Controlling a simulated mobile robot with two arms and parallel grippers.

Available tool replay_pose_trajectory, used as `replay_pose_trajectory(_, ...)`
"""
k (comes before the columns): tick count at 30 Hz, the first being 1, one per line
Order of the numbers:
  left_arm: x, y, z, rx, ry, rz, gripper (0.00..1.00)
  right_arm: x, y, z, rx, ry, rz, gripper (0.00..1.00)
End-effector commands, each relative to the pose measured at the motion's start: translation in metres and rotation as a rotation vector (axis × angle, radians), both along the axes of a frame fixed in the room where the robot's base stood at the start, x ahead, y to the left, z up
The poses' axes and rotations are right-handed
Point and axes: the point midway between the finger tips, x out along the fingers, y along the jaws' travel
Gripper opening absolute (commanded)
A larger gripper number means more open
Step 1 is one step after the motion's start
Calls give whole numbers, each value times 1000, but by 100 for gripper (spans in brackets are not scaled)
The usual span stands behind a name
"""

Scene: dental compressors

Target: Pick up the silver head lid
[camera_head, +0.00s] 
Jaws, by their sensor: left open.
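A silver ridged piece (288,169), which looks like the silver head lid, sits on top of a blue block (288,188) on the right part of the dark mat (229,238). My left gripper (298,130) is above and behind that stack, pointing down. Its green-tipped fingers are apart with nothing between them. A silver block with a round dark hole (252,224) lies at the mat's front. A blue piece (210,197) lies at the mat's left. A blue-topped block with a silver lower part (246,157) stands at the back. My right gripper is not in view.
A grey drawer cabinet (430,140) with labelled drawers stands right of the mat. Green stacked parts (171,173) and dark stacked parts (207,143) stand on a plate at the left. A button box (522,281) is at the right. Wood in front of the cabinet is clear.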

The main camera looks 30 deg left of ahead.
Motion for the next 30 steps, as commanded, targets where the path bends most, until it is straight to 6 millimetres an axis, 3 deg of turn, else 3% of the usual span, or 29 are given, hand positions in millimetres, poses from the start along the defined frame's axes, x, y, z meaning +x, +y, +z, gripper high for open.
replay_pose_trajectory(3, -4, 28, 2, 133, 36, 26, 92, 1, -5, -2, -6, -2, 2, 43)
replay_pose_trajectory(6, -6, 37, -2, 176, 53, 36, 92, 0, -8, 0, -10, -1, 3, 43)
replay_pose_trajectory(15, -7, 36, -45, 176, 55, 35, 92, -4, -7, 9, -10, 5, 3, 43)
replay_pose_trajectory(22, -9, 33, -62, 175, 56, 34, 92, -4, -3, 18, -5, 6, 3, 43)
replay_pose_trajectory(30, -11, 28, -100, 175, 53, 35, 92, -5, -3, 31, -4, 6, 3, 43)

+++++

Within the material above, transcribe exactly the lines that run from the line holding "The poses' axes" through the line holding "The main camera looks 30 deg left of ahead.".

The poses' axes and rotations are right-handed
Point and axes: the point midway between the finger tips, x out along the fingers, y along the jaws' travel
Gripper opening absolute (commanded)
A larger gripper number means more open
Step 1 is one step after the motion's start
Calls give whole numbers, each value times 1000, but by 100 for gripper (spans in brackets are not scaled)
The usual span stands behind a name
"""

Scene: dental compressors

Target: Pick up the silver head lid
[camera_head, +0.00s] 
Jaws, by their sensor: left open.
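A silver ridged piece (288,169), which looks like the silver head lid, sits on top of a blue block (288,188) on the right part of the dark mat (229,238). My left gripper (298,130) is above and behind that stack, pointing down. Its green-tipped fingers are apart with nothing between them. A silver block with a round dark hole (252,224) lies at the mat's front. A blue piece (210,197) lies at the mat's left. A blue-topped block with a silver lower part (246,157) stands at the back. My right gripper is not in view.
A grey drawer cabinet (430,140) with labelled drawers stands right of the mat. Green stacked parts (171,173) and dark stacked parts (207,143) stand on a plate at the left. A button box (522,281) is at the right. Wood in front of the cabinet is clear.

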The main camera looks 30 deg left of ahead.

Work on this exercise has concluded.